A medida que me deslizaba sentía que estaba en una película de François Truffaut. Pero entonces una corriente de viento me levantó la falda, que voló para arriba y poco o nada dejó a la imaginación de los transeúntes y automovilistas. No fue muy elegante y sé que es una de las trampas embarazosas de pedalear con faldas amplias, vaporosas y cortas.

Me alejé del lugar acelerando instintivamente para que no se
percataran del rubor en mi cara y lo avergonzada que estaba. Pero el viento me acompañó a lo largo del trayecto y fue difícil mantener mi compostura cada vez que mi vestido se alejaba progresivamente hasta los muslos.

Yo trataba de mantener una mano sobre mi falda, pero afectaba mi equilibrio y con un frenado rápido quedaba fuera de control. Además debía mantenerme alerta ya que nadie se preocupa por lucir bien cuando termina esparcido por todo el pavimento. Sentí que me abandonó el glamour y era más bien una poco agraciada equilibrista que evitaba ser una ciclista exhibicionista.

Me asaltó la duda de como hacían las mujeres representadas en el encantador blog Cycle chic; donde las mujeres siempre lucen impecables y con estilo, aparentemente sin ningún esfuerzo. Yo no quería volver a los tradicionales pantalones y empecé a buscar alternativas de seguir mi andar en dos ruedas sin renunciar a las faldas. La primera de ellas fue ponerme sobre la ropa interior un pantaloncito (short) de lycra que son muy confortables, no aprietan y cubren discretamente. El único problema es que dan calor.


Navegando en el internet encontré que el problema del viento y las faldas es un inconveniente del que ya se ocupó el mercado de la moda ciclista y la forma de prevenirlos se presentan en dos formas: una es una liga que se coloca en el muslo y una pinza que se sujeta en el ruedo del vestido o falda. Cuestan 13 dólares.
El otro accesorio es un clip similar a las pinzas para sujetar las ropas en el tendedero; pero son más llamativas, diseñadas de forma artística, delicada y atractiva. La línea se llama NOMOMRO y está inspirada en el famoso vestido blanco volador de Marilyn Monroe. La diseñaron unos holandeses y están cotizadas en Euros.

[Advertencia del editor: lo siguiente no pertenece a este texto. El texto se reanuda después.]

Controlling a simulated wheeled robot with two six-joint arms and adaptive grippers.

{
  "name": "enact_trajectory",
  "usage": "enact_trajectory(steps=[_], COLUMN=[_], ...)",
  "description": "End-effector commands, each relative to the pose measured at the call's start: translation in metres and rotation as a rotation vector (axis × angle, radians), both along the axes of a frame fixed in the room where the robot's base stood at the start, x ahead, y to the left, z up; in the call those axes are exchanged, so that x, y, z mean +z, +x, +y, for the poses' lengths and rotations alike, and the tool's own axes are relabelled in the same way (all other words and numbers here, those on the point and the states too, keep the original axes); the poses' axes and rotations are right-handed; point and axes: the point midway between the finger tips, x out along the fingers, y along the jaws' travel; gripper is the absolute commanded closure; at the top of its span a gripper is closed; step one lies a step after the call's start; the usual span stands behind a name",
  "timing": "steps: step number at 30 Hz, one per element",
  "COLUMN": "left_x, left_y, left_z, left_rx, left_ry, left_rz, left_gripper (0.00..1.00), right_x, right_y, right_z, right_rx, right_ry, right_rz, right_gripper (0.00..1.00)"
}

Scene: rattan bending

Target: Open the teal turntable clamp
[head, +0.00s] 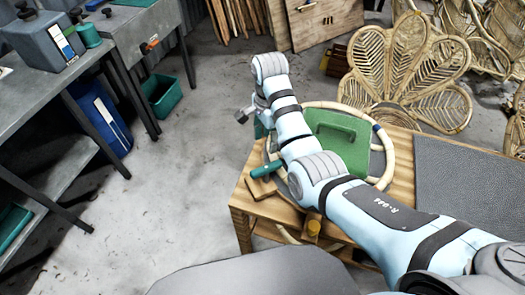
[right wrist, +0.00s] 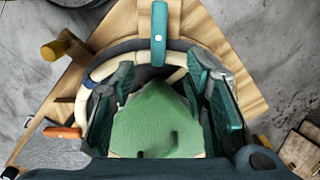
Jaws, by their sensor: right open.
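The teal clamp handle (head: 267,170) sticks out at the left edge of the round turntable fixture on the wooden bench. It also shows upright at the top middle of the right wrist view (right wrist: 159,35), just beyond the fingertips. My right gripper (right wrist: 160,88) is open, with its two teal-padded fingers spread on either side of a green block (right wrist: 158,122). No finger touches the teal handle that I can see. In the head view my right arm hides much of the gripper and fixture. The green block (head: 340,135) lies inside a pale rattan hoop (head: 388,150). My left gripper is out of view.
The wooden bench (head: 405,150) carries a dark grey mat (head: 470,185) at right. Woven rattan chair backs (head: 405,75) stand behind it. A grey workbench (head: 130,25) and a green bin (head: 163,95) are at left. The concrete floor between is clear.

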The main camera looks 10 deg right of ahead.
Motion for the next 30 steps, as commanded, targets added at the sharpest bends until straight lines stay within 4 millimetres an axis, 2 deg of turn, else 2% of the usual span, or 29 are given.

Yo pensaba reemplazarlos por las pinzas de ropa que se consiguen en las tiendas de dólar.
De momento el verano ya se fue y se llevó el calor, en lo que queda del año ya no tendré que preocuparme de mis vestidos levantados al viento. El año próximo experimentaré la mejor opción para hacer más confortable mis travesías ciclísticas o quizá podría convencer a un “Paul Newman” que me transporte por la ciudad como lo hizo con Katharine Ross en Butch Cassidy and the Sundance Kid. Ese si sería un paseo divertido!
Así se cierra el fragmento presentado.